Klausul 2 Acuan Normatif. Klausul ini mengacu pada dokumen dan standar lain yang menjadi acuan dalam penerapan ISO/IEC 27001:2022. Dokumen ini biasanya mengacu pada ISO/IEC 27000, yang menyediakan definisi dan prinsip dasar manajemen keamanan informasi. Esensinya adalah memastikan bahwa semua pihak memahami persyaratan yang relevan dan mengikuti panduan tambahan yang disediakan oleh acuan normatif untuk menerapkan ISO/IEC 27001 secara efektif.

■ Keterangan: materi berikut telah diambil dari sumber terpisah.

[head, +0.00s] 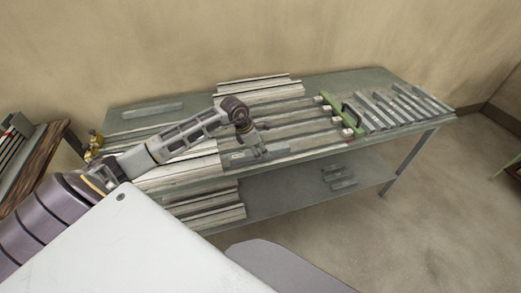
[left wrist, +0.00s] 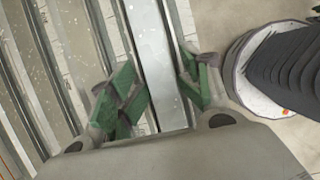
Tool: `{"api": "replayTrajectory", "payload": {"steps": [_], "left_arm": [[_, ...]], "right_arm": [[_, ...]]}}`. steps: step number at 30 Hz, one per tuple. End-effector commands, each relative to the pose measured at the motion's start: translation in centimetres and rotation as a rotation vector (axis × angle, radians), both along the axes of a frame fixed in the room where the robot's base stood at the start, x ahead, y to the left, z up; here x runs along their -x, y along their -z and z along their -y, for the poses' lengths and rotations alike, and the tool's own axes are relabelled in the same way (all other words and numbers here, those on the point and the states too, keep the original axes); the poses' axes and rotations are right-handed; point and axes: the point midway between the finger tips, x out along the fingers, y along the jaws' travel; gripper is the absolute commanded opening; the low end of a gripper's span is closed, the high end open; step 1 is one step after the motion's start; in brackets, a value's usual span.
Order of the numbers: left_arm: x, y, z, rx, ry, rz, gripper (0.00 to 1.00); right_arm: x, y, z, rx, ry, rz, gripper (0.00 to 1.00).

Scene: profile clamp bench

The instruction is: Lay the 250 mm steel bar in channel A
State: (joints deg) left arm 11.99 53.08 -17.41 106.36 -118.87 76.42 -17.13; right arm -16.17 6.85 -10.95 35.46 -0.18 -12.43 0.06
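My left gripper (head: 257,151) is over the front middle of the bench (head: 160,116). In the left wrist view its green-padded fingers (left wrist: 166,88) stand on both sides of a grey steel bar (left wrist: 150,40) and appear to touch its edges. The bar runs between them and passes out of sight under the palm. In the head view the bar (head: 238,158) shows low under the gripper, near the bench's front edge. Long parallel channels (head: 290,117) run along the bench top behind it. I cannot read which channel is A. My right gripper is not in view.
A green clamp piece (head: 347,113) with pale blocks stands across the channels' right end. Several grey bars (head: 400,104) lie side by side to its right. Another bar (head: 152,110) lies at the back left. Pale profiles (head: 215,205) and short dark pieces (head: 340,176) lie on the lower shelf.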

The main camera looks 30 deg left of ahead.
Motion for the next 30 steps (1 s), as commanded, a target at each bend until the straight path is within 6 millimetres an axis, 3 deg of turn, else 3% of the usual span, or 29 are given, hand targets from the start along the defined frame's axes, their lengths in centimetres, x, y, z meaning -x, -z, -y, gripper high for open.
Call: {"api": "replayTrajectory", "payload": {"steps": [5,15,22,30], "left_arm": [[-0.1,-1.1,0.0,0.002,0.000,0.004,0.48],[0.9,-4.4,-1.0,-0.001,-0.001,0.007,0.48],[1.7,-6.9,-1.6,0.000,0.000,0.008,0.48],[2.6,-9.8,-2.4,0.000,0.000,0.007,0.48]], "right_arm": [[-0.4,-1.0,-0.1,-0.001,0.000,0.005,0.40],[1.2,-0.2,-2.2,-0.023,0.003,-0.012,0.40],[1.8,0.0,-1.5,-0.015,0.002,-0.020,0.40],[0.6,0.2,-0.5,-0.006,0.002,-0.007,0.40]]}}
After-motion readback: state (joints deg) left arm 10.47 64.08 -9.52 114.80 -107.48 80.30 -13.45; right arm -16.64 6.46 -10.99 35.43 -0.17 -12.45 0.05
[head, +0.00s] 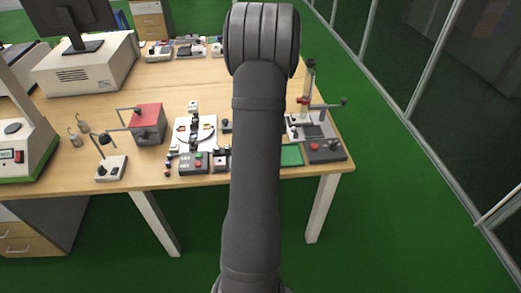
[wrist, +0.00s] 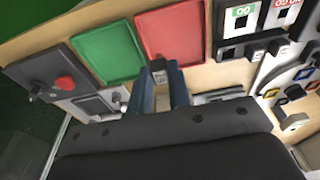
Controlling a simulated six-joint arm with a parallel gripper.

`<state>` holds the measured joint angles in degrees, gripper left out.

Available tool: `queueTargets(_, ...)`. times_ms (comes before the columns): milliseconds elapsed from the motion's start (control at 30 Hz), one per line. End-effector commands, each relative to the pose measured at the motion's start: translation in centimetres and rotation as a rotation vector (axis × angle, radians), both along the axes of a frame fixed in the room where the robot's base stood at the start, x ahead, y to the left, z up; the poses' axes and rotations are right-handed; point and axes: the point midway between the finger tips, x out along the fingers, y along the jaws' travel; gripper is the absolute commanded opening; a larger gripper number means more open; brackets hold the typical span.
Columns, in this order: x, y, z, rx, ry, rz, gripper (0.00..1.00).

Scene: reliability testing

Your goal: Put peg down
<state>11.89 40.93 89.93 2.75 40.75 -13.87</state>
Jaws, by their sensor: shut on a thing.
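My gripper (wrist: 163,92) shows in the wrist view as two blue fingers below the trays. It is shut on a small dark grey peg (wrist: 158,66), whose pale-marked end shows between the fingertips. The peg's tip lies, in the picture, near the gap between a green tray (wrist: 107,54) and a red tray (wrist: 170,34). I cannot tell whether the peg touches anything below it. In the head view my arm hides the gripper, the peg and the red tray; part of the green tray (head: 291,155) shows right of the arm.
A block with green and red labels and square holes (wrist: 240,25) stands right of the red tray. A dark box with a red button (head: 325,150) is right of the green tray, near a stand (head: 306,105). Several devices crowd the wooden table (head: 215,80) to the left.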

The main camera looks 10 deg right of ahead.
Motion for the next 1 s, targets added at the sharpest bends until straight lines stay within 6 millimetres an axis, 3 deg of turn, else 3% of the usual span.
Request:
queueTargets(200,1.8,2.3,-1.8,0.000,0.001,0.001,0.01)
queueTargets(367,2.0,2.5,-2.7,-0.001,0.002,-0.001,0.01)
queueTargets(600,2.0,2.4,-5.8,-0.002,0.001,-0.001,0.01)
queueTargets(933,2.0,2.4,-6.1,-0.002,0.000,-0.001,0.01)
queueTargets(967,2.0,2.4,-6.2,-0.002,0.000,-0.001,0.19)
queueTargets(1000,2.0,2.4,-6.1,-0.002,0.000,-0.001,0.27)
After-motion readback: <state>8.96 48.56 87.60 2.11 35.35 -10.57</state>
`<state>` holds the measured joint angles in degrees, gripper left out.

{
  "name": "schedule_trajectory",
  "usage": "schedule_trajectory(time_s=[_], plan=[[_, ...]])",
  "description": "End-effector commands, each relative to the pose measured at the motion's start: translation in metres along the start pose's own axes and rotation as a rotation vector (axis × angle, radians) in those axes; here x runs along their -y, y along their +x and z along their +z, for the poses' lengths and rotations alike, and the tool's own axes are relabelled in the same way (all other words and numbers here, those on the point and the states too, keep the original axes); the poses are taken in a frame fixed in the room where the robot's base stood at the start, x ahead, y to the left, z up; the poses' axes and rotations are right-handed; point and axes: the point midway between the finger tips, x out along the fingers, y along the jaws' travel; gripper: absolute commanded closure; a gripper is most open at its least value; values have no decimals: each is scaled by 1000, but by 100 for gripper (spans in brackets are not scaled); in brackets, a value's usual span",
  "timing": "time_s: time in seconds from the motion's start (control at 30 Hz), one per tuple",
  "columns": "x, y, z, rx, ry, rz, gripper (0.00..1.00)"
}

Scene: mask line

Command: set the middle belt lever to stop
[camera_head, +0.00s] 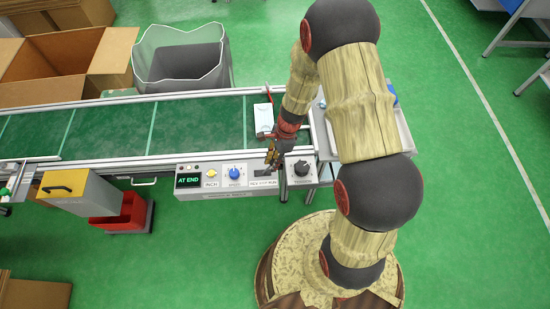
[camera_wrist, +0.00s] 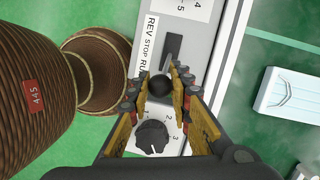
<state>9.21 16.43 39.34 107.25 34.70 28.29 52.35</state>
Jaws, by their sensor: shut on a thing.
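The belt lever has a round black knob (camera_wrist: 160,87), seen in the wrist view between the two fingers of my gripper (camera_wrist: 160,82). My gripper is shut on this knob. The dark lever slot (camera_wrist: 173,46) runs beside a label (camera_wrist: 149,45) reading REV, STOP, RUN. The knob appears at the RUN end of the slot, and the slot shows bare toward REV. In the head view my gripper (camera_head: 271,160) is over the right part of the control panel (camera_head: 215,192) and hides the knob. The panel display (camera_head: 188,181) reads AT END.
A black dial (camera_head: 302,168) sits just right of the lever; it also shows in the wrist view (camera_wrist: 152,137). A blue speed knob (camera_head: 235,173) and a yellow button (camera_head: 212,173) are to the left. A mask pack (camera_head: 264,118) lies at the belt's right end.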

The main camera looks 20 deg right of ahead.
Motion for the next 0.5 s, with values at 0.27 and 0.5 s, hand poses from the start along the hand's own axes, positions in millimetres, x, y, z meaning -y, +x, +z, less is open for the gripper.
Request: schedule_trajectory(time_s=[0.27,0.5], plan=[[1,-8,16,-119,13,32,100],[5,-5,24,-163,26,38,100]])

Klausul 3 Istilah dan Definisi. Untuk memastikan pemahaman yang konsisten di seluruh organisasi, klausul ini memberikan definisi yang jelas untuk istilah-istilah yang digunakan dalam standar. Dengan menggunakan istilah yang terdefinisi secara baik, klausul ini memfasilitasi komunikasi yang efektif dan penerapan yang konsisten dari SMKI. Beberapa rujukan istilah untuk digunakan dalam standardisasi dapat dilihat pada alamat seperti ISO Online Browsing Platform yang tersedia di https://www.iso.org/obp dan IEC Electropedia yang tersedia di https://www.electropedia.org/.
Klausul 4 Konteks Organisasi. Klausul ini berfokus pada pemahaman konteks di mana organisasi beroperasi. Ini mencakup identifikasi isu-isu internal dan eksternal yang dapat mempengaruhi tujuan dan efektivitas SMKI. Klausul ini juga mengharuskan organisasi untuk memahami kebutuhan dan ekspektasi pihak berkepentingan terkait keamanan informasi. Esensi klausul ini adalah untuk memastikan bahwa SMKI relevan dan efektif sesuai dengan lingkungan operasional dan strategi organisasi. Klausul ini menekankan pentingnya pemahaman yang mendalam tentang organisasi dan lingkungannya, serta bagaimana faktor-faktor ini mempengaruhi keamanan informasi. Dengan menetapkan konteks yang jelas, organisasi dapat memastikan bahwa SMKI yang diterapkan relevan dan efektif dalam melindungi informasi dan mencapai tujuan keamanan.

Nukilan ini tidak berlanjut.